──────── Records for this exercise ────────
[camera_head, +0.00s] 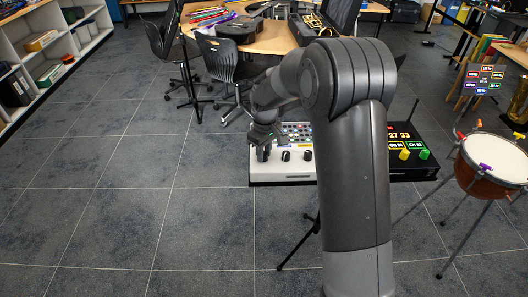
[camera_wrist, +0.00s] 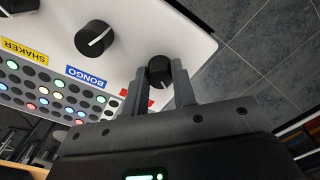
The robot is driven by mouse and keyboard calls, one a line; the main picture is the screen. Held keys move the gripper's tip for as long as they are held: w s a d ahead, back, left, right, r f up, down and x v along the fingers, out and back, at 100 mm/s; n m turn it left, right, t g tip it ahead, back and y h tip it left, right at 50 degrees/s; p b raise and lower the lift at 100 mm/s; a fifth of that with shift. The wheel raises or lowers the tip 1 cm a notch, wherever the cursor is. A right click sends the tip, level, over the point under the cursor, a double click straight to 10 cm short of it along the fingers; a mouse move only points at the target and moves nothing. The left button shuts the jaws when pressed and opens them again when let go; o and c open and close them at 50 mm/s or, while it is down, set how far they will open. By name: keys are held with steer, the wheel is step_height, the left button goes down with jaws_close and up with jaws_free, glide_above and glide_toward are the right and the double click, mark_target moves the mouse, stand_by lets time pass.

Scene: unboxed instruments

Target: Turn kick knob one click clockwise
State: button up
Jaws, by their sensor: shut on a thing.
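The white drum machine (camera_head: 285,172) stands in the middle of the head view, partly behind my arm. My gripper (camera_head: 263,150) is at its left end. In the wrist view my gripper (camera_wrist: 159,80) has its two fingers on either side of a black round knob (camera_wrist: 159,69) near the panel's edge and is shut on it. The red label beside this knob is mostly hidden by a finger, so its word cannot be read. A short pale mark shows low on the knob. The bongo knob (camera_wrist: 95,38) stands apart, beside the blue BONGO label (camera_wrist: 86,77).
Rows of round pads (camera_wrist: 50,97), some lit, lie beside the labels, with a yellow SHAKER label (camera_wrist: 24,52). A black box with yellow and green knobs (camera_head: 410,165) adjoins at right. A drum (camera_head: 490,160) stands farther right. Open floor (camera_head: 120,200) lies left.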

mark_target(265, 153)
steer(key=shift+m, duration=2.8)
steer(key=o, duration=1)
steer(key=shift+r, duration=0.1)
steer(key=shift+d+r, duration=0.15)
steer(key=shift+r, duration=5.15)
────────
──────── Records for this exercise ────────
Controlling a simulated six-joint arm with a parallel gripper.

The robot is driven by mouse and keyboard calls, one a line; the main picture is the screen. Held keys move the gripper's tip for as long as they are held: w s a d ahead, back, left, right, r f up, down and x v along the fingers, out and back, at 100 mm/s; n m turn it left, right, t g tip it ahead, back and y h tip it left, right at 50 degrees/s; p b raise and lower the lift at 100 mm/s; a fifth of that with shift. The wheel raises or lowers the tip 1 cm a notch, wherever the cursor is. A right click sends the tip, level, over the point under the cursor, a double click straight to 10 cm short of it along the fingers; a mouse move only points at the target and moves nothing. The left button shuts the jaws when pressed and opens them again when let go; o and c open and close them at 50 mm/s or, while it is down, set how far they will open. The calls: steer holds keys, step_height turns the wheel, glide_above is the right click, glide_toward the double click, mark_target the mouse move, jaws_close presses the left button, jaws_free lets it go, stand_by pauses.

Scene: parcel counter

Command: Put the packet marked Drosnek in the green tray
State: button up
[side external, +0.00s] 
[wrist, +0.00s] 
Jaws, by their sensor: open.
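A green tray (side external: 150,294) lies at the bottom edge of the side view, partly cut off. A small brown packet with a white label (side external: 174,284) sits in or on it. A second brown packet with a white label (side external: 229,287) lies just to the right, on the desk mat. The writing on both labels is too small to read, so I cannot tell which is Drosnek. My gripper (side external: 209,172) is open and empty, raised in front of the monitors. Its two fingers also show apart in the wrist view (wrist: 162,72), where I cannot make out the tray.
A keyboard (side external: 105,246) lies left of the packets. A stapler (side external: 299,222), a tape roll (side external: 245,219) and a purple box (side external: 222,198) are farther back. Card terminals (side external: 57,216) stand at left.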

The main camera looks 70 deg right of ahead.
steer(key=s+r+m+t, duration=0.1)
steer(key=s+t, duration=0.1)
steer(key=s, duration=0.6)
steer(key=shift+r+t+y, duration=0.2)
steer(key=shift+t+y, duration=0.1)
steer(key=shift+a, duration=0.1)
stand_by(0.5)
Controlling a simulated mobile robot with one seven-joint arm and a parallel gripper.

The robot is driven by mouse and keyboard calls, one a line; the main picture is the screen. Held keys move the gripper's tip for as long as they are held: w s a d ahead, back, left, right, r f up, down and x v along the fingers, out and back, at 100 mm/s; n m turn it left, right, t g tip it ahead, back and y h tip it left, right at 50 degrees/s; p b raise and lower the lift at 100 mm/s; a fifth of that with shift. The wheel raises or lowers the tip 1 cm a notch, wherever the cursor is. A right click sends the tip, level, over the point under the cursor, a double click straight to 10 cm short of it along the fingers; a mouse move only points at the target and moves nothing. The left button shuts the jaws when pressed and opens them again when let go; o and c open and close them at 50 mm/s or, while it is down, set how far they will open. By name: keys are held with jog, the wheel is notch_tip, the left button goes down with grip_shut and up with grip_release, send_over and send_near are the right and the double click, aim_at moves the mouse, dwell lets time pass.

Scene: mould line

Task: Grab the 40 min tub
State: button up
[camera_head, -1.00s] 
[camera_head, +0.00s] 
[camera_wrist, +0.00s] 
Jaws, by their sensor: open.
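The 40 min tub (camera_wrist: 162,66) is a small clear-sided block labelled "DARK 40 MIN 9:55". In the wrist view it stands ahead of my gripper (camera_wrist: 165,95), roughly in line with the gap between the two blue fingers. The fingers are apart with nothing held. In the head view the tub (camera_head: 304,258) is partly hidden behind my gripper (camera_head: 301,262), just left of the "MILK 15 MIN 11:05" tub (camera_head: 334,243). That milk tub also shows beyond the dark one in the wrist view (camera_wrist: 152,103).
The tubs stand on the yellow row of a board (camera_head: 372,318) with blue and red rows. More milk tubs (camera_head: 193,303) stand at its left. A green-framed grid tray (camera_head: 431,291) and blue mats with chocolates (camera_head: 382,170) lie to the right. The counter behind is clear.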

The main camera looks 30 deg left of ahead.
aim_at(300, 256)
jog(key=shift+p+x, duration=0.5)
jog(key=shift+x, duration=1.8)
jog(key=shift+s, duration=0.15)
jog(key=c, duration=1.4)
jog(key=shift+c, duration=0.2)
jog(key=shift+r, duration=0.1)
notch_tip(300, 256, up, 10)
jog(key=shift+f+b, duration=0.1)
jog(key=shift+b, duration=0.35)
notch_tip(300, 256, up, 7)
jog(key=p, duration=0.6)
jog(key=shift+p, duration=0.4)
────────
──────── Records for this exercise ────────
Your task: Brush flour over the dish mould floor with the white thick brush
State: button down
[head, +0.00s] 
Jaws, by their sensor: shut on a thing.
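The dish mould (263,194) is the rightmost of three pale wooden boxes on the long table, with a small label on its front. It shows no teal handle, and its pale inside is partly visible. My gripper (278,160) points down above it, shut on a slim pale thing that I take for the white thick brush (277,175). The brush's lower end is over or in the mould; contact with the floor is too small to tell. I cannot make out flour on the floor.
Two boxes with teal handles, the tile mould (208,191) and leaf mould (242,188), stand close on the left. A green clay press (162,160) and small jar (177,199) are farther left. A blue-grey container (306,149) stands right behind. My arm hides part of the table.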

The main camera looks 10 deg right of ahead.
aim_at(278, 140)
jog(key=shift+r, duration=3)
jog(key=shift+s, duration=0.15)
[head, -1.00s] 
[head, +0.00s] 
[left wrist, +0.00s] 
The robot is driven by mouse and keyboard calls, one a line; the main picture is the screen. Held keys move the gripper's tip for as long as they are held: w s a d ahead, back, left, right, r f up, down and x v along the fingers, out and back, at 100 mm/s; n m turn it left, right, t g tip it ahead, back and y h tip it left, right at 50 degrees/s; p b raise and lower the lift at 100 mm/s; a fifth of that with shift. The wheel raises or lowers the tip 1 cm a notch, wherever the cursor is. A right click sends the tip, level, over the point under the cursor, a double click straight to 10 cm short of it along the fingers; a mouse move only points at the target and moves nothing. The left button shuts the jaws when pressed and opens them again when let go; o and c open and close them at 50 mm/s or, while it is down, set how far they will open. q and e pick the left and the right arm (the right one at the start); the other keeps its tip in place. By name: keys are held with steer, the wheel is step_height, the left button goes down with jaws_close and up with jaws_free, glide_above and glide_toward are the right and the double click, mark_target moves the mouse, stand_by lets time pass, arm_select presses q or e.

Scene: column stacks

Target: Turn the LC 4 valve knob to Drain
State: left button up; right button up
────────
- [Objective] From the data above, copy out every line with the string "Controlling" in it.

- [Task solution]
Controlling a simulated six-joint arm with a parallel gripper.
Controlling a simulated mobile robot with one seven-joint arm and a parallel gripper.

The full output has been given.